La Tunisie reste, malgré les tentatives criminelles qui cherchent à faire exploser la transition, le pays où le processus démocratique dispose du plus grand potentiel de réussite. C'est en raison du potentiel de réussite de ce processus consensuel que certains par des visions courtes, par sectarisme pour ne pas dire plus œuvrent à essayer de déstabiliser le pays. Les salafistes djihadistes, bien sûr, ont été depuis des mois le vecteur principal de ces tentatives. Mais d'autres forces s'y attellent aussi avec des convergences on ne peut plus suspectes entre l'extrême-gauche et les hommes du régime de Ben Ali. Le tout sur fond d'un discours «éradicateur» anti-Ennahda qui n'arrive pas à s'imposer en Tunisie en raison des choix politiques responsables faits par le CPR et Takatol de collaborer à une transition consensuelle.

 Le plus étrange est que ces appels à «tout effacer» interviennent, en profitant de l'émotion provoquée par l'assassinat de Mohamed Brahmi, alors que la transition touche à sa fin. Des manifestations opposées se sont déroulées en Tunisie entre les défenseurs d'une nouvelle «tabula rasa» et les défenseurs de la légitimité. On ne sait pas comment ceux qui appellent à mettre à bas l'Assemblée nationale constituante et le gouvernement de la troïka comptent gérer une «nouvelle transition». Qui décidera de la composition du gouvernement de «salut public» ? Sur quelle base de représentativité ? En réalité, la Tunisie ne gagne rien à dissoudre des institutions qui sont en train de terminer le travail et de préparer au retour aux urnes. La seule manière de donner un gouvernement et des institutions légitimes.

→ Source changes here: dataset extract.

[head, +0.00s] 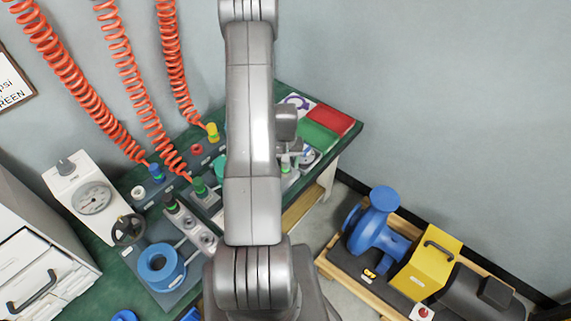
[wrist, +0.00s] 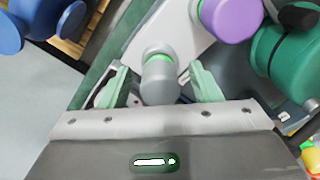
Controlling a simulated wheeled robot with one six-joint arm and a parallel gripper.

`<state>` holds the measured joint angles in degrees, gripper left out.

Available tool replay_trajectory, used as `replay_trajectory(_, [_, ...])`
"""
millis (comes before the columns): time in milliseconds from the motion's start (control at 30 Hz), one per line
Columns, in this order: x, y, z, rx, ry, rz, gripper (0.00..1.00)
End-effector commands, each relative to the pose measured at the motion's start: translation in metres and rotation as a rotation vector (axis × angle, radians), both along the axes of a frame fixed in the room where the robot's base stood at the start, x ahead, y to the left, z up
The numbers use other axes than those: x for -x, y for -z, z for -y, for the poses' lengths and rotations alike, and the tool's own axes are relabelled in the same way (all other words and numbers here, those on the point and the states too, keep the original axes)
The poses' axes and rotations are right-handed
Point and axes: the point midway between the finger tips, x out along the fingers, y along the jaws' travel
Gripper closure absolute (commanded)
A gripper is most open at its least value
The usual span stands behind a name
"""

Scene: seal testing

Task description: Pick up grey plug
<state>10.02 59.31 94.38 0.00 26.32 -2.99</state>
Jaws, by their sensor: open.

 Créer le vide et transformer la Tunisie en situation «d'assemblée générale» n'a rien de constructif. C'est au contraire donner du champ à ceux qui cherchent à faire avorter le projet de démocratie en Tunisie - et dans le monde arabe -, des marges d'action inespérées. Sans compter que le parti cible de cette démarche de tabula rasa n'a rien d'un groupuscule et ne va pas applaudir ceux qui non seulement veulent le renvoyer du pouvoir, mais «l'extirper» même de la vie politique. Une pétition lancée par des Tunisiens, journalistes, universitaires et militants des droits de l'homme, intitulée «Nous ne laisserons pas assassiner notre révolution», rappelle à juste titre que les scenarii algérien et égyptien ne sont pas des modèles à suivre. Ils récusent ceux qui veulent pousser «à la guerre civile, à la contre-révolution et à la tentation d'un retour à l'ordre sécuritaire» et défendent une «solution collective, qui ne peut être que politique».

 Toute démarche qui ferait sortir le pays du terrain politique avec ses mobilisations, ses contestations, ses critiques et aussi ses négociations et ses compromis, dessert les Tunisiens. Tous les Tunisiens ! Ceux qui observent la scène tunisienne ont pu constater que les outrances - parfois terribles - des médias tunisiens, des politiques et des salafistes ont été absorbées grâce à l'existence d'une coalition où l'essentiel des tendances est représenté. Cette coalition, élue par une majorité de Tunisiens, paraît beaucoup moins «représentée» dans les médias tunisiens. Cela crée souvent une fausse perception de la réalité. Les signataires de la pétition rappellent, à juste titre, que les hommes et femmes politiques élus par les Tunisiens se sont peut-être adonnés au «jeu du pompier pyromane» mais que cela ne justifie pas qu'on crée un vide général propice à toutes les manœuvres. «L'Assemblée nationale constituante reste malgré ses défaillances le seul espace d'élaboration commune d'un compromis politique capable de nous faire sortir de la crise dans les plus brefs délais». Ils ont raison. La guerre civile n'est pas un jeu. Oui, Tunisiens, ne laissez pas votre révolution se faire assassiner !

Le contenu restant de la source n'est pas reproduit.